*THE REQUEST*
For the copy, please give all of the data again exactly and leave the pictures out.
-=-=-
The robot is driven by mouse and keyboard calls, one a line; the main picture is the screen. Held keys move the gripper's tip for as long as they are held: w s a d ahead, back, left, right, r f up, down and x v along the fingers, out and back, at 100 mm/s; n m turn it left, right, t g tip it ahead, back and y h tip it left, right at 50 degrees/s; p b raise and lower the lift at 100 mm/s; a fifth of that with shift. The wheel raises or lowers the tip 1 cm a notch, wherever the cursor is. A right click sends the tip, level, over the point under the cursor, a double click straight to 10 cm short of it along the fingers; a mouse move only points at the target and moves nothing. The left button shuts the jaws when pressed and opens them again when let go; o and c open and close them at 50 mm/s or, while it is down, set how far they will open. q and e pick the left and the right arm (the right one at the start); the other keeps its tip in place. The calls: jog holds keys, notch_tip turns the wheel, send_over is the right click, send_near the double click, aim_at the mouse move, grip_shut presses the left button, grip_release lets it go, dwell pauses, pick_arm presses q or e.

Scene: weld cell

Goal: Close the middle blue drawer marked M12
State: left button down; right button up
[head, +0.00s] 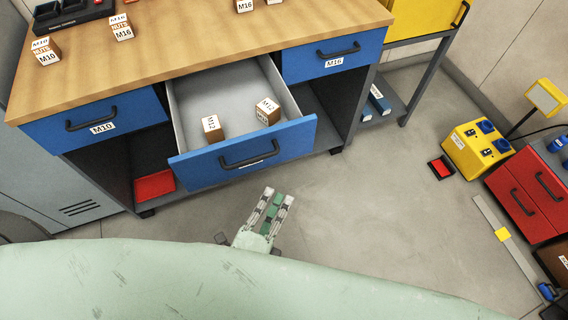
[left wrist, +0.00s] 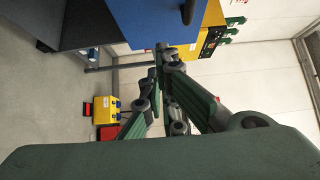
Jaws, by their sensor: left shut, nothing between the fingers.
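The middle blue drawer (head: 195,170) is pulled out from under the wooden workbench (head: 185,50), between the M10 drawer (head: 135,112) and the M16 drawer (head: 305,62). It has a black bar handle (head: 248,157); its label is mostly hidden behind the handle. Two small M12 boxes (head: 211,130) (head: 267,112) lie inside it. My left gripper (head: 279,194) is shut and empty, in front of and below the drawer's front, apart from it in the head view. Its fingers (left wrist: 165,75) also show in the left wrist view, near a blue front (left wrist: 150,20). My right gripper is not in view.
Small boxes marked M10 (head: 46,55) and M16 (head: 121,32) stand on the benchtop. A red tray (head: 154,186) lies under the bench. At the right are a yellow box (head: 474,150) and a red drawer cabinet (head: 530,200). The floor between is mostly clear.

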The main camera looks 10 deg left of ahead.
-=-=-
*REPLY TO THE TASK*
The robot is driven by mouse and keyboard calls, one a line; the main picture is the screen. Held keys move the gripper's tip for as long as they are held: w s a d ahead, back, left, right, r f up, down and x v along the fingers, out and back, at 100 mm/s; n m turn it left, right, t g tip it ahead, back and y h tip it left, right at 50 degrees/s; p b raise and lower the lift at 100 mm/s; a fifth of that with shift. The wheel raises or lowers the tip 1 cm a notch, wherever the cursor is. A right click sends the tip, level, over the point under the cursor, a double click straight to 10 cm short of it along the fingers; a mouse move only points at the target and moves nothing. The left button shuts the jaws when pressed and opens them again when let go; o and c open and close them at 50 mm/s or, while it is down, set how far they will open. q and e pick the left and the right arm (the right one at the start); the other keeps its tip in place. The calls: jog holds keys, notch_tip turns the wheel, send_over is the right click, send_near the double click, aim_at the mouse move, grip_shut presses the left button, grip_release lets it go, dwell pauses, pick_arm presses q or e.

Scene: weld cell

Goal: Close the middle blue drawer marked M12
State: left button down; right button up
[head, +0.00s] 
[left wrist, +0.00s] 
Jaws, by their sensor: left shut, nothing between the fingers.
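The middle blue drawer (head: 195,170) is pulled out from under the wooden workbench (head: 185,50), between the M10 drawer (head: 135,112) and the M16 drawer (head: 305,62). It has a black bar handle (head: 248,157); its label is mostly hidden behind the handle. Two small M12 boxes (head: 211,130) (head: 267,112) lie inside it. My left gripper (head: 279,194) is shut and empty, in front of and below the drawer's front, apart from it in the head view. Its fingers (left wrist: 165,75) also show in the left wrist view, near a blue front (left wrist: 150,20). My right gripper is not in view.
Small boxes marked M10 (head: 46,55) and M16 (head: 121,32) stand on the benchtop. A red tray (head: 154,186) lies under the bench. At the right are a yellow box (head: 474,150) and a red drawer cabinet (head: 530,200). The floor between is mostly clear.

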The main camera looks 10 deg left of ahead.

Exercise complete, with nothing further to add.